» **Stored rows**

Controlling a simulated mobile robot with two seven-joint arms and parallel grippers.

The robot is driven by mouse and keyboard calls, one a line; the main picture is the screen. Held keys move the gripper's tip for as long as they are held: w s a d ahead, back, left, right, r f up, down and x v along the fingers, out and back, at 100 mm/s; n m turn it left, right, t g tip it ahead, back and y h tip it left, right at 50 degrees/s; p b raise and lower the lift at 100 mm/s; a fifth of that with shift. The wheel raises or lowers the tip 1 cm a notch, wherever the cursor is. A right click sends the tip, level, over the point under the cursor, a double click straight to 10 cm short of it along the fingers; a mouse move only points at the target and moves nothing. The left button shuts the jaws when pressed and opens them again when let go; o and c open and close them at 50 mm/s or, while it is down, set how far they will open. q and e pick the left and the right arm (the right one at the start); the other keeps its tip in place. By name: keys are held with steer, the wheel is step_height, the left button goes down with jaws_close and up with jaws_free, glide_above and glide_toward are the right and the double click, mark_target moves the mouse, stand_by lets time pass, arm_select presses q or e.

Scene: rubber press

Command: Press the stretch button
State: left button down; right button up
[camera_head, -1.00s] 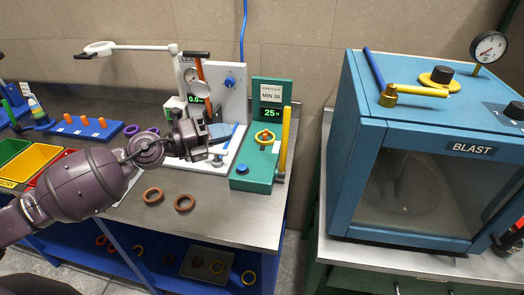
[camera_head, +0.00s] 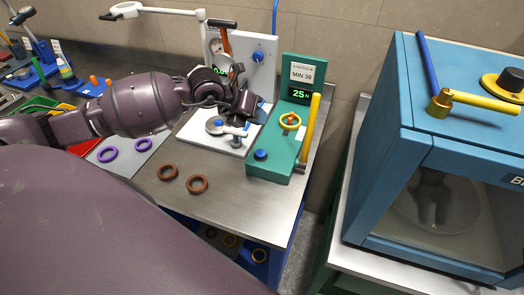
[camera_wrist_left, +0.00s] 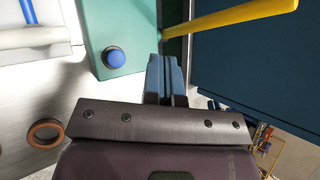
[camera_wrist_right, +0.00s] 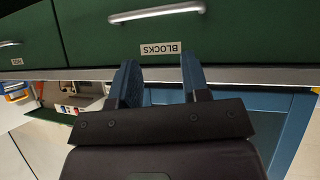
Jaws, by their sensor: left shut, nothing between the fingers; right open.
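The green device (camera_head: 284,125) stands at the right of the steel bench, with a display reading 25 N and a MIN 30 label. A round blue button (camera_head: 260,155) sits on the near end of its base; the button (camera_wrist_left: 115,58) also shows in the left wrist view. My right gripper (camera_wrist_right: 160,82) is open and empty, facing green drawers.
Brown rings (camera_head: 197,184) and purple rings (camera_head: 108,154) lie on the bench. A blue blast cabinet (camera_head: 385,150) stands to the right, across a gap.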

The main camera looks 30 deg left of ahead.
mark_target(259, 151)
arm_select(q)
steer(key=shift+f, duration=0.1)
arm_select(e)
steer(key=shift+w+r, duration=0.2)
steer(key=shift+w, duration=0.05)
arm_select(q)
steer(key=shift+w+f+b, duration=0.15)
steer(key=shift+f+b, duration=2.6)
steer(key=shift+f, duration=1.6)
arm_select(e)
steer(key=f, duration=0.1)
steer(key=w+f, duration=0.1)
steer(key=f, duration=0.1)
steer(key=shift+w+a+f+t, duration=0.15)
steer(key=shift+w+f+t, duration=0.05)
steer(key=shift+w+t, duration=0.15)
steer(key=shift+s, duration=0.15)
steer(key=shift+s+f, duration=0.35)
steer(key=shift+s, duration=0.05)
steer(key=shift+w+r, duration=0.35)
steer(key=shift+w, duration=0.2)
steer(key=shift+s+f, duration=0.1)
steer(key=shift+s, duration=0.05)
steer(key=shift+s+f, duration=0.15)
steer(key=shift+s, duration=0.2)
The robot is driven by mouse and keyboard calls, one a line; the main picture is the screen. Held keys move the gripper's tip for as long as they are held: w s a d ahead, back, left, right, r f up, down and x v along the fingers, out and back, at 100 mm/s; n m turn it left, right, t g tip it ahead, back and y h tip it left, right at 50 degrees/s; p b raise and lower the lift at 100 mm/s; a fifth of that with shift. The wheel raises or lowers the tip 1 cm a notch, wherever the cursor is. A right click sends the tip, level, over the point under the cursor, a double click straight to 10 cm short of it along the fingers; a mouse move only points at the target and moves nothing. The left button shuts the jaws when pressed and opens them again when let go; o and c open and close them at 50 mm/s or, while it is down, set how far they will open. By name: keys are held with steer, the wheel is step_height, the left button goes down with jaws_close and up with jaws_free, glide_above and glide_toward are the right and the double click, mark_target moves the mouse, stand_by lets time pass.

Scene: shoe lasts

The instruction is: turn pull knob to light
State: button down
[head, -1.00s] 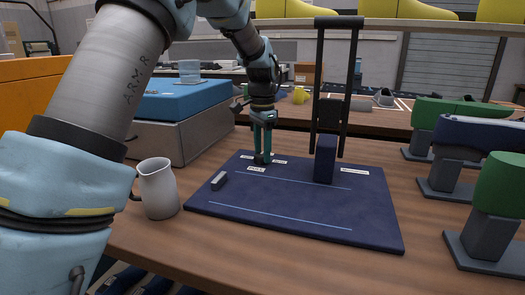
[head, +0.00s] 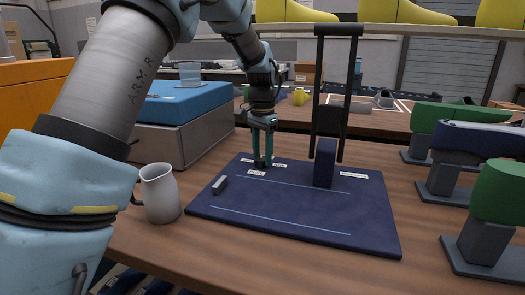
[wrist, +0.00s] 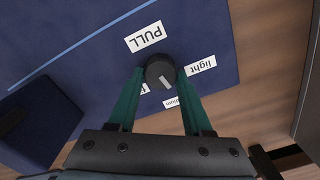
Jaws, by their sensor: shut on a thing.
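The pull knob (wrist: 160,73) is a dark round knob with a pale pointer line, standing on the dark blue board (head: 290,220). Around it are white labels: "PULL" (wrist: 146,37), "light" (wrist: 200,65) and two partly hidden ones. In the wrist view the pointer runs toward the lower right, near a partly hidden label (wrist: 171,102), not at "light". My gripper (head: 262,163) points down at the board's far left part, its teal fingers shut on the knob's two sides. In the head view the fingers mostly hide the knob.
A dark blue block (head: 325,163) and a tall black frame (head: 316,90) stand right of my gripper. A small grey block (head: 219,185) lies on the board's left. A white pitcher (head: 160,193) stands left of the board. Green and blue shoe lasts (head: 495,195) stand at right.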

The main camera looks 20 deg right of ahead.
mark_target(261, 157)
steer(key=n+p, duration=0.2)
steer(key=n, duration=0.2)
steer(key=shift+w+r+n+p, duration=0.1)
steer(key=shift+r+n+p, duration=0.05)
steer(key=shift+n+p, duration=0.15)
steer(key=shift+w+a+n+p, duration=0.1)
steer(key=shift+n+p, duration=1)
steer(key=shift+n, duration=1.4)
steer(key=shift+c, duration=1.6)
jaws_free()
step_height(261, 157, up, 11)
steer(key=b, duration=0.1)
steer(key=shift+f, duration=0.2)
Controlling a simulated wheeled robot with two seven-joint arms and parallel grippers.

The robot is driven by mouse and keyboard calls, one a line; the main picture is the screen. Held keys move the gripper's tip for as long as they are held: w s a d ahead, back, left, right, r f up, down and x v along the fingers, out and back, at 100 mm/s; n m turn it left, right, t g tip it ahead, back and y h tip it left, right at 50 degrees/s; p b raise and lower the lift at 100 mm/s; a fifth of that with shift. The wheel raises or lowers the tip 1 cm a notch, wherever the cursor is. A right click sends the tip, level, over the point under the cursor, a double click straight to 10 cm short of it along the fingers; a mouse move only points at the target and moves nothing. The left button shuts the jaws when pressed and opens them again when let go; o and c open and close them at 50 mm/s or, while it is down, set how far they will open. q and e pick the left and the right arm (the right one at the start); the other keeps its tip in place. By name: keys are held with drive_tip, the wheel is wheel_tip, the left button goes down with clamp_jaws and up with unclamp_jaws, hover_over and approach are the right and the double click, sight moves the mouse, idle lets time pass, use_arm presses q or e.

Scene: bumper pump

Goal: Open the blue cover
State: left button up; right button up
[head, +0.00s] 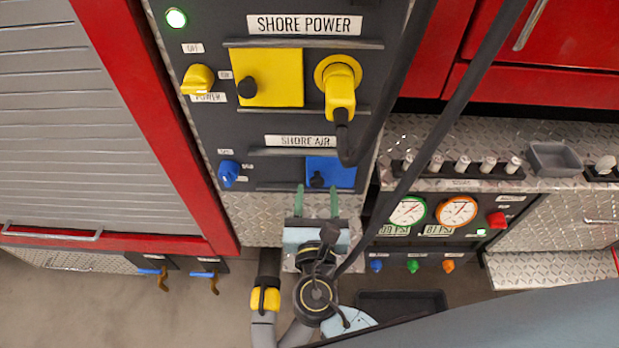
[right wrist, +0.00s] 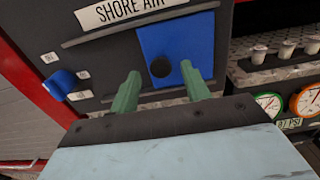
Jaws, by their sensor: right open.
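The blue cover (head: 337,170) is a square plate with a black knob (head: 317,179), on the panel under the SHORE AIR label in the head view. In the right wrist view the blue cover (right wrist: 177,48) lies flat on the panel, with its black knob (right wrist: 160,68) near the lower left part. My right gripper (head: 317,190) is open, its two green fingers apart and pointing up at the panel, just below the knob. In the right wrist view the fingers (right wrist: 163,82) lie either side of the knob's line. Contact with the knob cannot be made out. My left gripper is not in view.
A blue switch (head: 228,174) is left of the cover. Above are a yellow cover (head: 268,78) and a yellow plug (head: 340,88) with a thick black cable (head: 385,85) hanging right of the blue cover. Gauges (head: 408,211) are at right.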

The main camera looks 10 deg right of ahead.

» **Do this**
Where a line above contains the string "arms", copy that line.

» **Written solution**
Controlling a simulated mobile robot with two seven-joint arms and parallel grippers.
Controlling a simulated wheeled robot with two seven-joint arms and parallel grippers.

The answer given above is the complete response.